Fielding a car at Petit Le Mans is about chasing more than trophies. It’s about chasing the horizon of your own potential. When the rubber meets the road at an event like this, every member of each team involved knows victory will mean reaching further, holding strong for longer, and pushing through the exhaustion, the pain, the frustrations, and the stress. A victory at Petit Le Mans will certainly bring acclaim and sponsorship deals… but when you zoom out to look at the broader strokes of life, what victory really represents is proof; proof that a life devoted to racing has resulted in an accomplishment few in history can share. Proof that a group of men and women, devoted to a purpose larger than themselves, can equal a sum greater than its parts. Victory is the plot point that changes your life’s narrative from “aspiring warrior” to “warrior king.”

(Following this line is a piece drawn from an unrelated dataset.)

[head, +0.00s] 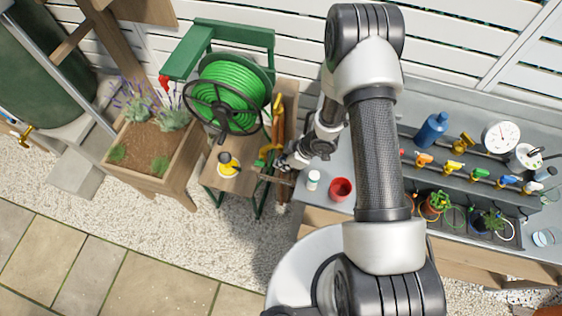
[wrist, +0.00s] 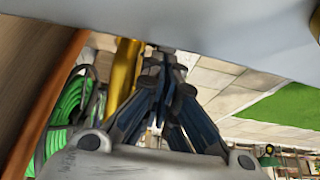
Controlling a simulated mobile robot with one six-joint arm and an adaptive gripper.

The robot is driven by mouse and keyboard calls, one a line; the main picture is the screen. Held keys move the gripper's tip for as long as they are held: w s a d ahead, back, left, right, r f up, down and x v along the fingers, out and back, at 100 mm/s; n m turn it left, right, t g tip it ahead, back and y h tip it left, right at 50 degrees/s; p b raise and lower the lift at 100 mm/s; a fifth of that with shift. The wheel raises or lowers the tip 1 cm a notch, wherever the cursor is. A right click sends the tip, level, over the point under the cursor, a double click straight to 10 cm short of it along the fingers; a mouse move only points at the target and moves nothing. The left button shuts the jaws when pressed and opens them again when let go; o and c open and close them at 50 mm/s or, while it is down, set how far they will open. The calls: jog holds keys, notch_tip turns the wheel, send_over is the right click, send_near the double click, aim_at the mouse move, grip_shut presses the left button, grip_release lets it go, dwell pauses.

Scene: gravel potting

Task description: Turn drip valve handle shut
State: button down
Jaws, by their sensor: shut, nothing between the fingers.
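Several small valves with coloured handles stand on a dark rail on the bench at the right of the head view. They include an orange handle (head: 424,158), a yellow handle (head: 454,168), a green handle (head: 480,172) and a blue handle (head: 507,179). I cannot tell which is the drip valve. My gripper (head: 264,170) is far to their left, beside the small hose-reel table. In the wrist view my gripper (wrist: 164,58) has its fingers together with nothing between them. No valve handle shows clearly in the wrist view.
A green hose reel (head: 231,92) stands on the small table, with a yellow-topped item (head: 228,164) in front. A red cup (head: 341,189) and a white bottle (head: 313,180) stand at the bench's left end. A wooden planter (head: 150,150) is at left. A blue bottle (head: 432,128) stands behind the valves.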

I attended this year’s Petit Le Mans, as I have a number before. In previous years, I wandered Road Atlanta during the event as an employee of a well-known facet of the industry, Skip Barber Racing — a company I worked for before enlisting into the Marine Corps, and eventually found my way back to after I re-joined the civilian ranks. Now, as I strolled through the pits wearing an ironed pair of slacks and a press pass, I found myself missing the fight — and let there be no mistaking it: that’s exactly what a race is. I’ve got seat time behind the wheel of some incredible cars on world renowned tracks, including Road Atlanta and Lime Rock Park, and I can assure you that pushing a vehicle to its limits feels like a fight.
Driving is like ground fighting against the laws of physics. In a very real way, the weakest point in these cars is the bag of water and meat strapped into the driver’s seat. Victory means suffering the exhaustion of that struggle without losing sight of what needs to be done. In less competitive racing, the driver most able to push through the hurt may take home the trophy, but at this level, everyone can.
It takes more than that here. Through the ten grueling hours of competition that is Petit Le Mans, to quote Charles Bukowski, what matters most is how well you walk through the fire.
However, as much as racing relies on the driver, in many ways, races are won and lost by the armies of men and women tasked with building, maintaining, and repairing the vehicles. This is where racing parallels another important part of my life: serving in the Marine Corps. Our cultural idea of racing revolves around the drivers like wars are depicted in films as nothing more than Close Quarters Battle (CQB) between elite operators. The last laps of a race, like the winning shots of a firefight, are the culmination of hours, days, months, or maybe years of effort. When that Marine kicks in the door of a terrorist cell, or that driver crosses the finish line, they aren’t acting alone: they’re the instrument of a collective will — the final piece of a puzzle that was assembled, in large part, by countless support personnel working 18 hours a day for as long as it took to put their operator at the point of conflict — be they driver or trigger-puller — in the position to succeed.
So as the media and the crowd gathered en masse to honor the drivers that, admittedly, earned their accolades on Saturday, I stayed behind. Over in the pits, just a few hundred yards away from the flashbulbs and the speeches, I found myself surrounded by another facet of racing that perfectly mirrors my experiences in the military: the understanding that the accomplishments of the day, no matter how great, only inform the challenges of tomorrow.
Once the champagne bottles run empty and the photographers head home, there’s work to be done. There’s always another race, another challenge… a better story on the horizon, just waiting for the team with enough drive, passion, and funding to snatch it.
Because the finish line is never the destination in racing. The history books are.